▶ Aim of the task:
Extract the lines beginning at the one that holds "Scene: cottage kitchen" and ending at the final line of the material below, keeping them exact and leaving out all pictures.

▶ Available data:
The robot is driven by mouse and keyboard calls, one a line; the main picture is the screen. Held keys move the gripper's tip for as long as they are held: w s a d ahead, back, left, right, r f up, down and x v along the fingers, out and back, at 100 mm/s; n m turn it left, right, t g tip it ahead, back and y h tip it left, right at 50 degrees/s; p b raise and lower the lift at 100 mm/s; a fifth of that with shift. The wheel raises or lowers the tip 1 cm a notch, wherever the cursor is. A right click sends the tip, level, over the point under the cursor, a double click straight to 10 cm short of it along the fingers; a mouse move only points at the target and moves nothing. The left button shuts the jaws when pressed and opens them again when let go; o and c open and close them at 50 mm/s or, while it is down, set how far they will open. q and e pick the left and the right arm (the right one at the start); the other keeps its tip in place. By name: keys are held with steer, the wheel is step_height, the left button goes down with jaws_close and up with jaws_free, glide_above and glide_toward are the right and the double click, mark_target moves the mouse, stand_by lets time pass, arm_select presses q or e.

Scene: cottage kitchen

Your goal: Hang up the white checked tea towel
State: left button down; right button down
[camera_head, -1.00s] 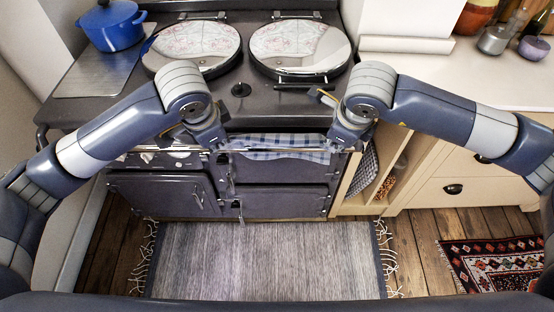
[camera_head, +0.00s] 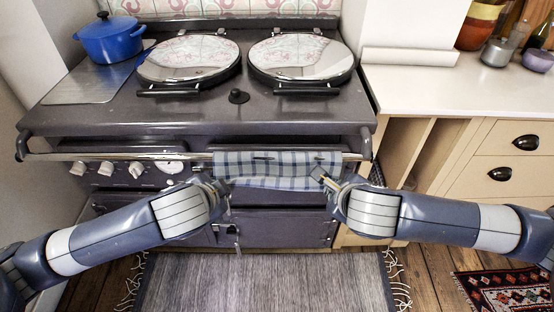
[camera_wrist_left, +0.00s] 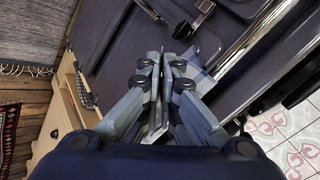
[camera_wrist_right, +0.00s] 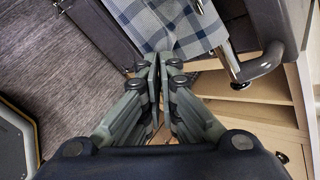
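The white and blue checked tea towel (camera_head: 275,163) hangs over the front rail (camera_head: 130,156) of the dark range cooker. Its front flap comes down a short way and bends out towards me. My left gripper (camera_head: 222,186) is at the flap's lower left corner; in the left wrist view its fingers (camera_wrist_left: 160,68) are closed with pale cloth between them. My right gripper (camera_head: 324,178) is at the lower right corner; in the right wrist view its fingers (camera_wrist_right: 154,68) are closed on the towel's edge (camera_wrist_right: 165,25). The towel's back part is hidden.
The cooker top carries two round lids (camera_head: 188,58) and a blue pot (camera_head: 109,40). Knobs (camera_head: 135,169) sit under the rail on the left. A cream cabinet (camera_head: 480,160) stands close to my right arm. A grey rug (camera_head: 260,285) lies on the floor.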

▶ Solution to the problem:
Scene: cottage kitchen

Your goal: Hang up the white checked tea towel
State: left button down; right button down
[camera_head, -1.00s] 
[camera_head, +0.00s] 
[camera_wrist_left, +0.00s] 
[camera_wrist_right, +0.00s] 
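The white and blue checked tea towel (camera_head: 275,163) hangs over the front rail (camera_head: 130,156) of the dark range cooker. Its front flap comes down a short way and bends out towards me. My left gripper (camera_head: 222,186) is at the flap's lower left corner; in the left wrist view its fingers (camera_wrist_left: 160,68) are closed with pale cloth between them. My right gripper (camera_head: 324,178) is at the lower right corner; in the right wrist view its fingers (camera_wrist_right: 154,68) are closed on the towel's edge (camera_wrist_right: 165,25). The towel's back part is hidden.
The cooker top carries two round lids (camera_head: 188,58) and a blue pot (camera_head: 109,40). Knobs (camera_head: 135,169) sit under the rail on the left. A cream cabinet (camera_head: 480,160) stands close to my right arm. A grey rug (camera_head: 260,285) lies on the floor.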

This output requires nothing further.